BOLTON’S gritters are ready to go to keep the borough moving this winter.

The service has been “tweaked” from last year.

Key changes include building on the partnership developed with Bury Council last year, so that in emergencies, Bolton has access to Bury’s stand-by gritter and Bury can use one or both of Bolton’s standby gritters.

This year will also see dedicated “Gritter Twitter”

updates with people following @BoltonCouncil being among the first to know the gritters’ plans.

Following a particularly heavy winter in 2009/10, Bolton Council was one of the few local authorities not to run out of grit.

But the council still came under fire two years ago as gritters across the UK battled the worst snow for 30 years.

So councillors last year voted to increase the town’s initial stock from 4,000 to 4,500 tonnes.

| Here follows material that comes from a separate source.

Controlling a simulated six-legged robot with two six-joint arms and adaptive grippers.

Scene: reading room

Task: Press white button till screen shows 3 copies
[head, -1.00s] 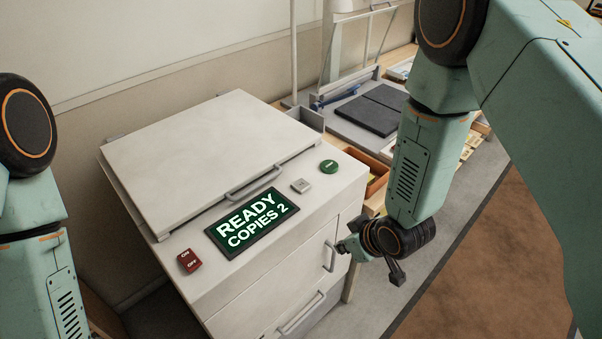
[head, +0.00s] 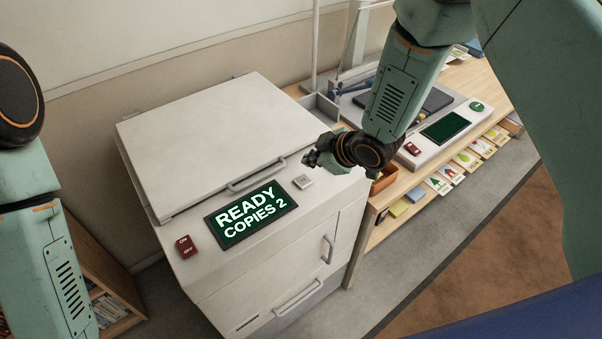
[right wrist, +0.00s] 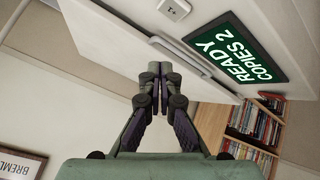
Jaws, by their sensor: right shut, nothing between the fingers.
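The white button (head: 303,182) is a small square on the copier's sloped front panel, right of the screen. It also shows in the right wrist view, marked "+1" (right wrist: 174,9). The screen (head: 250,214) reads "READY COPIES 2". The copier (head: 205,130) has its lid down. My right gripper (head: 312,159) is shut and empty, above the panel just up and right of the white button, apart from it as far as I can see. In the right wrist view its fingers (right wrist: 158,100) are together. The green button seen earlier is hidden behind my right gripper. My left gripper is out of view.
A red on/off switch (head: 186,246) sits left of the screen. The lid handle (head: 256,174) stands out near the white button. A wooden table (head: 402,181) at the right bears a second panel with a dark screen (head: 445,127). A bookcase (head: 105,290) stands at lower left.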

That remains the same this year, with the council proudly boasting it did not come close to running out last year.

Gritting is one of the few council services to escape budget cuts.

Highways assistant director Stephen Young, the man in the grit hotseat said: “It’s not deliverable to grit every single road in the borough, we’re doing what is practical with the resources we’ve got and I think we’ve got the balance right.

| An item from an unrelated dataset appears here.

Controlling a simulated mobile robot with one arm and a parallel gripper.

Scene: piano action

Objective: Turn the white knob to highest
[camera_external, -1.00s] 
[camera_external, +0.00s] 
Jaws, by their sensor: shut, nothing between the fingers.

“We have clearly built on what’s been done over the last few years to get the system we have today and we’re as prepared as we can be.”

Bolton has nine gritters ready for action come October, as well as its two stand-by vehicles and one from Bury.

Drivers work a threeshift system, often missing Christmas and New Year, meaning Bolton is ready for the worst, 24 hours a day.

In the worst conditions, gritters complete a 510km full route grit, treating every main road in Bolton.

Where conditions are still tricky, drivers are sent out on “seek and destroy” missions making sure danger spots, ice patches, and high roads are gritted.

Last year gritters completed 74 full route grits — 23,500 miles — and a further 71 seek and destroy routes.

And the council is calling on residents to buy their own grit. Yellow bins across Bolton are currently being replenished, and while use of the salt on public highways and footpaths is encouraged, the grit is not for private use.

The council, as always, is also asking people to keep an eye on elderly neighbours through any extended cold snaps.